## STATED GOAL
Quote the whole listing verbatim.

## COLLECTED MATERIAL
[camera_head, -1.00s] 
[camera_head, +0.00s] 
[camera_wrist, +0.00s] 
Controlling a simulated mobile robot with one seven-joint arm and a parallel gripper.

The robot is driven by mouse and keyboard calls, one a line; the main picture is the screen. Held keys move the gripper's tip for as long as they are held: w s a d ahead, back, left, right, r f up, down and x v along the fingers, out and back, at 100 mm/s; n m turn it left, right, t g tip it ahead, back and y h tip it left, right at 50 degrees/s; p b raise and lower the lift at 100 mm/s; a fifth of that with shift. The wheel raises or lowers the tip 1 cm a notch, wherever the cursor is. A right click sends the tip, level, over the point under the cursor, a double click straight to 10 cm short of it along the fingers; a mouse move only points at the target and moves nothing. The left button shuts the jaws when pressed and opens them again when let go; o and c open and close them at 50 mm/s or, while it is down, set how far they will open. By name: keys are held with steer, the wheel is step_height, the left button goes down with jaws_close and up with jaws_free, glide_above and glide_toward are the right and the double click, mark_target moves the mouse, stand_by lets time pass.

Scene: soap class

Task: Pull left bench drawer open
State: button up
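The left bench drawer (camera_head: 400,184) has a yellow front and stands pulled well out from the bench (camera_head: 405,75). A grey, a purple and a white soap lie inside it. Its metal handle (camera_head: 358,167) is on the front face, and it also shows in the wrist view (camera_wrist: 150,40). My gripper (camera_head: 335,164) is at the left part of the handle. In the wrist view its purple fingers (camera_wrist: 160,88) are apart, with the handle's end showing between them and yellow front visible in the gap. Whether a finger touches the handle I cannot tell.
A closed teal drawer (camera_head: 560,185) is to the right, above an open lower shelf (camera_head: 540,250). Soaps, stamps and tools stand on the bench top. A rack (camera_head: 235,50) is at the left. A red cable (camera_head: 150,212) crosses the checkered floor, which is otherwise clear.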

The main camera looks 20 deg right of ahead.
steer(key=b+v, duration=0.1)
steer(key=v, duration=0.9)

## FULL ANSWER
[camera_head, -1.00s] 
[camera_head, +0.00s] 
[camera_wrist, +0.00s] 
Controlling a simulated mobile robot with one seven-joint arm and a parallel gripper.

The robot is driven by mouse and keyboard calls, one a line; the main picture is the screen. Held keys move the gripper's tip for as long as they are held: w s a d ahead, back, left, right, r f up, down and x v along the fingers, out and back, at 100 mm/s; n m turn it left, right, t g tip it ahead, back and y h tip it left, right at 50 degrees/s; p b raise and lower the lift at 100 mm/s; a fifth of that with shift. The wheel raises or lowers the tip 1 cm a notch, wherever the cursor is. A right click sends the tip, level, over the point under the cursor, a double click straight to 10 cm short of it along the fingers; a mouse move only points at the target and moves nothing. The left button shuts the jaws when pressed and opens them again when let go; o and c open and close them at 50 mm/s or, while it is down, set how far they will open. By name: keys are held with steer, the wheel is step_height, the left button goes down with jaws_close and up with jaws_free, glide_above and glide_toward are the right and the double click, mark_target moves the mouse, stand_by lets time pass.

Scene: soap class

Task: Pull left bench drawer open
State: button up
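The left bench drawer (camera_head: 400,184) has a yellow front and stands pulled well out from the bench (camera_head: 405,75). A grey, a purple and a white soap lie inside it. Its metal handle (camera_head: 358,167) is on the front face, and it also shows in the wrist view (camera_wrist: 150,40). My gripper (camera_head: 335,164) is at the left part of the handle. In the wrist view its purple fingers (camera_wrist: 160,88) are apart, with the handle's end showing between them and yellow front visible in the gap. Whether a finger touches the handle I cannot tell.
A closed teal drawer (camera_head: 560,185) is to the right, above an open lower shelf (camera_head: 540,250). Soaps, stamps and tools stand on the bench top. A rack (camera_head: 235,50) is at the left. A red cable (camera_head: 150,212) crosses the checkered floor, which is otherwise clear.

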The main camera looks 20 deg right of ahead.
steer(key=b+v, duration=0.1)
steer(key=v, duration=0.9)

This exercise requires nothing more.